§ **RECORDS**

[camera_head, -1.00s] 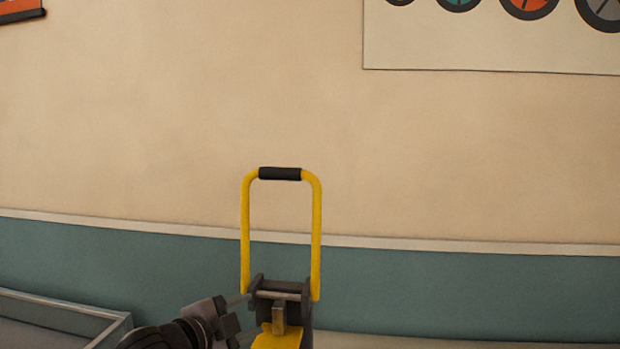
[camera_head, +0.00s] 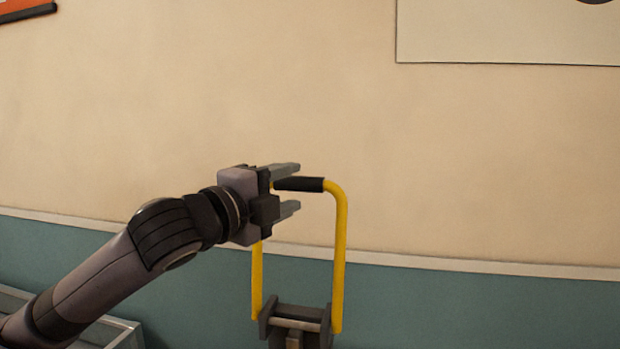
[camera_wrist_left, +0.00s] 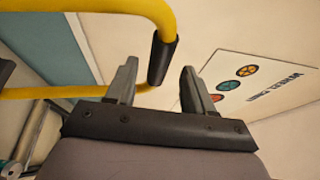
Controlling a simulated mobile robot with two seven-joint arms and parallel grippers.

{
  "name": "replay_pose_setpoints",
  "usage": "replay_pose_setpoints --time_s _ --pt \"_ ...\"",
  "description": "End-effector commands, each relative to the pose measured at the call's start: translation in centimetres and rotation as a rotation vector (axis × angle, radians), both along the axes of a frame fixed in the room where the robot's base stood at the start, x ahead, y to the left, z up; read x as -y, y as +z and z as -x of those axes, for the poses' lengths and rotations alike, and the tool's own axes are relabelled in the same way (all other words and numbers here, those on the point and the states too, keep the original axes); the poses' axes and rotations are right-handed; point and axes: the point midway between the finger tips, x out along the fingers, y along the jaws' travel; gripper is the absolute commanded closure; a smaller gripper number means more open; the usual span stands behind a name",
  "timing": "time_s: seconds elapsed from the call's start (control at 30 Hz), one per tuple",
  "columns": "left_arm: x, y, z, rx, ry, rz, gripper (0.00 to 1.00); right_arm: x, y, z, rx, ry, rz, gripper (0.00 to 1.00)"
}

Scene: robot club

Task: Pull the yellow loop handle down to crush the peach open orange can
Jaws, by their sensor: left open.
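The yellow loop handle (camera_head: 340,250) stands upright on a dark crusher bracket (camera_head: 296,322), with a black grip (camera_head: 299,184) across its top. My left gripper (camera_head: 292,189) is open at the upper left of the loop, its fingers pointing right. In the head view the fingers overlap the loop's left upper part and the left end of the grip. In the left wrist view the open fingers (camera_wrist_left: 158,82) have the black grip (camera_wrist_left: 162,60) between or just beyond their tips; I cannot tell if they touch. The peach open orange can is not visible. My right gripper is not in view.
A beige wall with a teal lower band (camera_head: 480,310) stands behind the crusher. A pale poster (camera_head: 500,32) hangs at the upper right. A grey tray-like edge (camera_head: 115,328) is at the lower left. The space right of the loop is clear.

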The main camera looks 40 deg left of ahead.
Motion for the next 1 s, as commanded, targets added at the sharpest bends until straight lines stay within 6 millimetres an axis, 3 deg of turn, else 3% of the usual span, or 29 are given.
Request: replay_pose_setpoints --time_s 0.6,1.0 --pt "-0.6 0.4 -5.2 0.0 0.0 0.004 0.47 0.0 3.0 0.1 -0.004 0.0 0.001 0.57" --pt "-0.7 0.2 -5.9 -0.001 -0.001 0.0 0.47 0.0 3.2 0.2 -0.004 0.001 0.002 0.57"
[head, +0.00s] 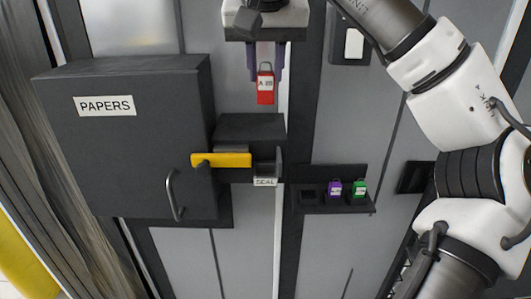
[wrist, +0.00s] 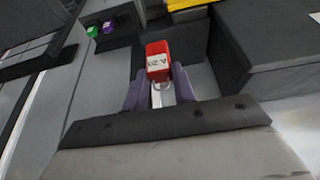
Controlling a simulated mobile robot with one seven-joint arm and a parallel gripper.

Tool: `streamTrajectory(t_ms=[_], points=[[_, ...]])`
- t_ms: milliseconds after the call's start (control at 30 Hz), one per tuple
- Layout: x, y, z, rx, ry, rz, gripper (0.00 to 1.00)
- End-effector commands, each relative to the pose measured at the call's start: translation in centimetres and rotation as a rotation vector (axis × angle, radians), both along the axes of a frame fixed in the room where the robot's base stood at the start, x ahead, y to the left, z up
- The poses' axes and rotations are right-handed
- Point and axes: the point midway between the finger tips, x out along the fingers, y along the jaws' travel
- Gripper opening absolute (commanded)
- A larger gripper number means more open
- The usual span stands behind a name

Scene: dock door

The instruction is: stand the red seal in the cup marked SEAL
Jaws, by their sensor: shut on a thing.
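The red seal (head: 265,88), a small block with a white label and a metal loop on top, hangs upright from my gripper (head: 265,70). The gripper's purple fingers are shut on the loop. In the wrist view the red seal (wrist: 158,52) shows beyond the fingertips of my gripper (wrist: 160,92). The cup marked SEAL (head: 265,182) is below the seal in the head view, beside the dark block's lower right. The seal is clear of it. The cup's inside is hard to make out.
A dark box marked PAPERS (head: 130,150) with a handle stands left. A yellow bar (head: 222,160) sits just left of the cup. A small rack (head: 335,209) at right holds a purple seal (head: 334,188) and a green seal (head: 359,188); its left slot looks empty.

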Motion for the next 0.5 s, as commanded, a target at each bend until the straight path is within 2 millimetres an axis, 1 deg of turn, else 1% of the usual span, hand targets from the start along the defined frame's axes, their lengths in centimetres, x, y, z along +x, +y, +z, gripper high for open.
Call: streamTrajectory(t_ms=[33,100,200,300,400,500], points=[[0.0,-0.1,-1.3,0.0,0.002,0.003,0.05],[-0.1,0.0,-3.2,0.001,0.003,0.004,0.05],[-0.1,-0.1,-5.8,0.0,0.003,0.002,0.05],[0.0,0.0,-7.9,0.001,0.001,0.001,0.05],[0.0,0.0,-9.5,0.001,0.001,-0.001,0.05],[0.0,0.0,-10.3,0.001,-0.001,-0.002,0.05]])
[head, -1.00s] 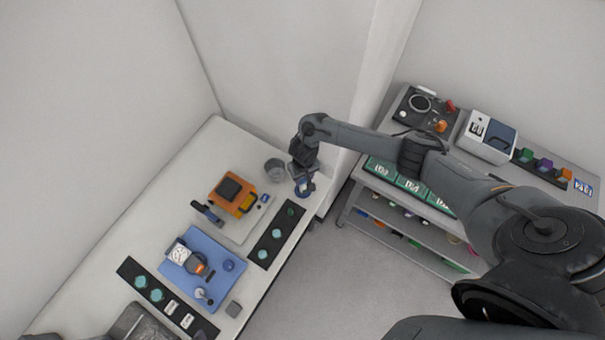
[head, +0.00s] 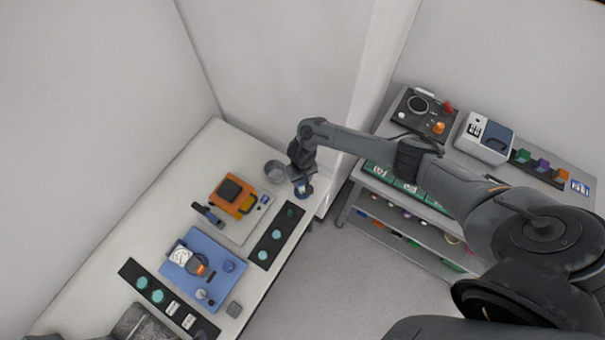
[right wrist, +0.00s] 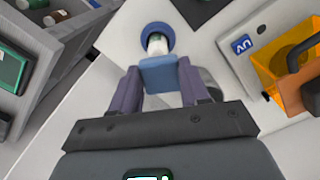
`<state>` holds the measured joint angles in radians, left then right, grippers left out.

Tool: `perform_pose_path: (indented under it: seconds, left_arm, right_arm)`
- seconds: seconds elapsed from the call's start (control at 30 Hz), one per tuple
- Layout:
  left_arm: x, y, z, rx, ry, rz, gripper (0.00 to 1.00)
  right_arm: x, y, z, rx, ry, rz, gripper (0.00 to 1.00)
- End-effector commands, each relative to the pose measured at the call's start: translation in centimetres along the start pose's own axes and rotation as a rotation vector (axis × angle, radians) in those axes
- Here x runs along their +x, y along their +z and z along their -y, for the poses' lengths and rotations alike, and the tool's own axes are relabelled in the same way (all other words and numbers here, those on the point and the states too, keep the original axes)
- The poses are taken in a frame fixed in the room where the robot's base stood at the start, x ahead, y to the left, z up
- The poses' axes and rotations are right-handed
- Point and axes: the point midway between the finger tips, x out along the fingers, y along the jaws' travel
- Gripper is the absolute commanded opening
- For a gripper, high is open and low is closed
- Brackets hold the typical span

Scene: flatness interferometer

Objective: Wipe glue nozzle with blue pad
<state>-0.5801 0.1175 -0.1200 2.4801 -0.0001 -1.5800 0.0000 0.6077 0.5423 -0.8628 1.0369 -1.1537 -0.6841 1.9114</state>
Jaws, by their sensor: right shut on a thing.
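My right gripper (head: 301,186) is over the far right corner of the white table. In the right wrist view my right gripper (right wrist: 160,88) is shut on a blue pad (right wrist: 160,74), held between its two fingers. Just beyond the pad is a pale, upright nozzle-like piece (right wrist: 157,44) inside a round blue base (right wrist: 146,30). The pad overlaps its near side in the picture; I cannot tell whether they touch. My left gripper does not show; only part of my left arm is at the bottom left.
An orange device (head: 233,195) stands left of the gripper, with a grey cup (head: 275,171) close by. A blue mat (head: 190,294) with parts and a black strip (head: 277,237) lie nearer. A grey shelf cart (head: 345,205) stands to the right, across a floor gap.

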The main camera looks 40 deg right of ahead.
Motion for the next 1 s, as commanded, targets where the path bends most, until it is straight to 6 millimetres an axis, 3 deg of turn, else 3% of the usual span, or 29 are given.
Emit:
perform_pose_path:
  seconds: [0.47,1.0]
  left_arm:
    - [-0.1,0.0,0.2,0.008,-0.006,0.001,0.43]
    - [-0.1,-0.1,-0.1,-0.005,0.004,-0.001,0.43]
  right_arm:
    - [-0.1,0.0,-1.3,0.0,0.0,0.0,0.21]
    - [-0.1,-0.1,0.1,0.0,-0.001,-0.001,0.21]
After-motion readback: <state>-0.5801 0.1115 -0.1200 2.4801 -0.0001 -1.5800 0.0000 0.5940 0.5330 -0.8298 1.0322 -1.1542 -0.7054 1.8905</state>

§ **WHAT IS BEING ASKED**
Without the pictures, restate each entry exactly.

§ **FULL SOLUTION**
[camera_head, -1.00s] 
[camera_head, +0.00s] 
[camera_wrist_left, +0.00s] 
Controlling a simulated mobile robot with two seven-joint arms and parallel grippers.

{
  "name": "replay_pose_setpoints",
  "usage": "replay_pose_setpoints --time_s _ --pt \"_ ...\"",
  "description": "End-effector commands, each relative to the pose measured at the call's start: translation in centimetres and rotation as a rotation vector (axis × angle, radians), both along the axes of a frame fixed in the room where the robot's base stood at the start, x ahead, y to the left, z up; read x as -y, y as +z and z as -x of those axes, for the poses' lengths and rotations alike, and the tool's own axes are relabelled in the same way (all other words and numbers here, those on the point and the states too, keep the original axes); the poses' axes and rotations are right-handed; point and axes: the point midway between the finger tips, x out along the fingers, y along the jaws' travel; gripper is the absolute commanded closure; a smaller gripper number means more open; the usual span stands behind a name",
  "timing": "time_s: seconds elapsed from the call's start (control at 30 Hz), one per tuple",
  "columns": "left_arm: x, y, z, rx, ry, rz, gripper (0.00 to 1.00); right_arm: x, y, z, rx, ry, rz, gripper (0.00 to 1.00)"
}

Scene: robot club

Task: Pull the yellow loop handle down to crush the peach open orange can
Jaws, by their sensor: left open.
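The yellow loop handle (camera_head: 340,250) stands upright on a dark crusher bracket (camera_head: 296,322), with a black grip (camera_head: 299,184) across its top. My left gripper (camera_head: 292,189) is open at the upper left of the loop, its fingers pointing right. In the head view the fingers overlap the loop's left upper part and the left end of the grip. In the left wrist view the open fingers (camera_wrist_left: 158,82) have the black grip (camera_wrist_left: 162,60) between or just beyond their tips; I cannot tell if they touch. The peach open orange can is not visible. My right gripper is not in view.
A beige wall with a teal lower band (camera_head: 480,310) stands behind the crusher. A pale poster (camera_head: 500,32) hangs at the upper right. A grey tray-like edge (camera_head: 115,328) is at the lower left. The space right of the loop is clear.

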The main camera looks 40 deg left of ahead.
Motion for the next 1 s, as commanded, targets added at the sharpest bends until straight lines stay within 6 millimetres an axis, 3 deg of turn, else 3% of the usual span, or 29 are given.
Request: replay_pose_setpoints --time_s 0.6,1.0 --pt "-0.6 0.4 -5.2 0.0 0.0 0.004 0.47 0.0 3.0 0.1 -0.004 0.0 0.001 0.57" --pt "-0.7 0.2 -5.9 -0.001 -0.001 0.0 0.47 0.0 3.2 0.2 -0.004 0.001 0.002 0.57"
[head, +0.00s] 
[wrist, +0.00s] 
Controlling a simulated mobile robot with one seven-joint arm and a parallel gripper.

Tool: `streamTrajectory(t_ms=[_], points=[[_, ...]])`
- t_ms: milliseconds after the call's start (control at 30 Hz), one per tuple
- Layout: x, y, z, rx, ry, rz, gripper (0.00 to 1.00)
- End-effector commands, each relative to the pose measured at the call's start: translation in centimetres and rotation as a rotation vector (axis × angle, radians), both along the axes of a frame fixed in the room where the robot's base stood at the start, x ahead, y to the left, z up
- The poses' axes and rotations are right-handed
- Point and axes: the point midway between the finger tips, x out along the fingers, y along the jaws' travel
- Gripper opening absolute (commanded)
- A larger gripper number means more open
- The usual span stands behind a name

Scene: dock door

The instruction is: stand the red seal in the cup marked SEAL
Jaws, by their sensor: shut on a thing.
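The red seal (head: 265,88), a small block with a white label and a metal loop on top, hangs upright from my gripper (head: 265,70). The gripper's purple fingers are shut on the loop. In the wrist view the red seal (wrist: 158,52) shows beyond the fingertips of my gripper (wrist: 160,92). The cup marked SEAL (head: 265,182) is below the seal in the head view, beside the dark block's lower right. The seal is clear of it. The cup's inside is hard to make out.
A dark box marked PAPERS (head: 130,150) with a handle stands left. A yellow bar (head: 222,160) sits just left of the cup. A small rack (head: 335,209) at right holds a purple seal (head: 334,188) and a green seal (head: 359,188); its left slot looks empty.

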Motion for the next 0.5 s, as commanded, a target at each bend until the straight path is within 2 millimetres an axis, 1 deg of turn, else 1% of the usual span, hand targets from the start along the defined frame's axes, their lengths in centimetres, x, y, z along +x, +y, +z, gripper high for open.
Call: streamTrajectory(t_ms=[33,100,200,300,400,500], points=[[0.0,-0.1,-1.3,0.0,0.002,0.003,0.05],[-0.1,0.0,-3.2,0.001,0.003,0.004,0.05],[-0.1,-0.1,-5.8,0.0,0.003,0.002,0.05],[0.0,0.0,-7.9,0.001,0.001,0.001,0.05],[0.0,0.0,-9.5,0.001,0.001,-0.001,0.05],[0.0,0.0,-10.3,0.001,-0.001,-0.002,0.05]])
[head, -1.00s] 
[head, +0.00s] 
[right wrist, +0.00s] 
`<state>` holds the measured joint angles in radians, left then right, grippers left out.

Tool: `perform_pose_path: (indented under it: seconds, left_arm, right_arm)`
- seconds: seconds elapsed from the call's start (control at 30 Hz), one per tuple
- Layout:
  left_arm: x, y, z, rx, ry, rz, gripper (0.00 to 1.00)
  right_arm: x, y, z, rx, ry, rz, gripper (0.00 to 1.00)
- End-effector commands, each relative to the pose measured at the call's start: translation in centimetres along the start pose's own axes and rotation as a rotation vector (axis × angle, radians) in those axes
- Here x runs along their +x, y along their +z and z along their -y, for the poses' lengths and rotations alike, and the tool's own axes are relabelled in the same way (all other words and numbers here, those on the point and the states too, keep the original axes)
- The poses are taken in a frame fixed in the room where the robot's base stood at the start, x ahead, y to the left, z up
- The poses' axes and rotations are right-handed
- Point and axes: the point midway between the finger tips, x out along the fingers, y along the jaws' travel
- Gripper is the absolute commanded opening
- For a gripper, high is open and low is closed
- Brackets hold the typical span

Scene: flatness interferometer

Objective: Wipe glue nozzle with blue pad
<state>-0.5801 0.1175 -0.1200 2.4801 -0.0001 -1.5800 0.0000 0.6077 0.5423 -0.8628 1.0369 -1.1537 -0.6841 1.9114</state>
Jaws, by their sensor: right shut on a thing.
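My right gripper (head: 301,186) is over the far right corner of the white table. In the right wrist view my right gripper (right wrist: 160,88) is shut on a blue pad (right wrist: 160,74), held between its two fingers. Just beyond the pad is a pale, upright nozzle-like piece (right wrist: 157,44) inside a round blue base (right wrist: 146,30). The pad overlaps its near side in the picture; I cannot tell whether they touch. My left gripper does not show; only part of my left arm is at the bottom left.
An orange device (head: 233,195) stands left of the gripper, with a grey cup (head: 275,171) close by. A blue mat (head: 190,294) with parts and a black strip (head: 277,237) lie nearer. A grey shelf cart (head: 345,205) stands to the right, across a floor gap.

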The main camera looks 40 deg right of ahead.
Motion for the next 1 s, as commanded, targets where the path bends most, until it is straight to 6 millimetres an axis, 3 deg of turn, else 3% of the usual span, or 29 are given.
Emit:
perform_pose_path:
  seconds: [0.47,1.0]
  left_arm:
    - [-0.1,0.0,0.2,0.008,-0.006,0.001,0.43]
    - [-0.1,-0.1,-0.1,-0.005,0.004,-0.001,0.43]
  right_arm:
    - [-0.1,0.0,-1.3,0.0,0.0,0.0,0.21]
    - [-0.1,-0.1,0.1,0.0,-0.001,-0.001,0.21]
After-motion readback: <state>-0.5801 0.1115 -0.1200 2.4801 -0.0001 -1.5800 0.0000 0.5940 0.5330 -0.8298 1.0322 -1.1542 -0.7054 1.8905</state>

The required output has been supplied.